▶ [Exercise]: Repeat the listing exactly as given, omitting every image.

▶ [Provided material]:
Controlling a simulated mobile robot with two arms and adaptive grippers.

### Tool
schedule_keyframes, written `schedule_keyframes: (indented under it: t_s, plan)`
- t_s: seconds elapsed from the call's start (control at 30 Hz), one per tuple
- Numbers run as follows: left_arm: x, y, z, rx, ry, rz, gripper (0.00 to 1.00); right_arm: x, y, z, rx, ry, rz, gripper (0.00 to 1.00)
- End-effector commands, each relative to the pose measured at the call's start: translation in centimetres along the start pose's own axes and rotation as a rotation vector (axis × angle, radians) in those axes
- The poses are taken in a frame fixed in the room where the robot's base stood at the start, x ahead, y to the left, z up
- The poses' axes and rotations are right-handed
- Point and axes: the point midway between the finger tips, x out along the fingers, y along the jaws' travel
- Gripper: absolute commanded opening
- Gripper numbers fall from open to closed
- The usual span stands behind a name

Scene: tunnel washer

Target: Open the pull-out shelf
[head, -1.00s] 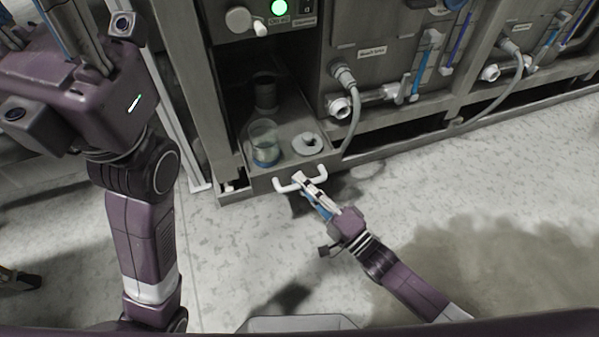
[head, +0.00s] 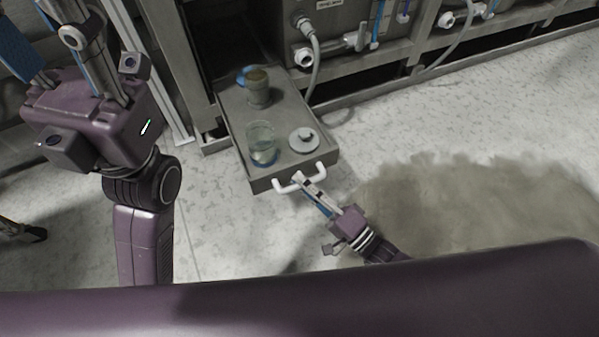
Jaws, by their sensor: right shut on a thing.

▶ [Response to the exercise]:
Controlling a simulated mobile robot with two arms and adaptive grippers.

### Tool
schedule_keyframes, written `schedule_keyframes: (indented under it: t_s, plan)`
- t_s: seconds elapsed from the call's start (control at 30 Hz), one per tuple
- Numbers run as follows: left_arm: x, y, z, rx, ry, rz, gripper (0.00 to 1.00); right_arm: x, y, z, rx, ry, rz, gripper (0.00 to 1.00)
- End-effector commands, each relative to the pose measured at the call's start: translation in centimetres along the start pose's own axes and rotation as a rotation vector (axis × angle, radians) in those axes
- The poses are taken in a frame fixed in the room where the robot's base stood at the start, x ahead, y to the left, z up
- The poses' axes and rotations are right-handed
- Point and axes: the point midway between the finger tips, x out along the fingers, y along the jaws' travel
- Gripper: absolute commanded opening
- Gripper numbers fall from open to closed
- The usual span stands behind a name

Scene: tunnel washer

Target: Open the pull-out shelf
[head, -1.00s] 
[head, +0.00s] 
Jaws, by their sensor: right shut on a thing.

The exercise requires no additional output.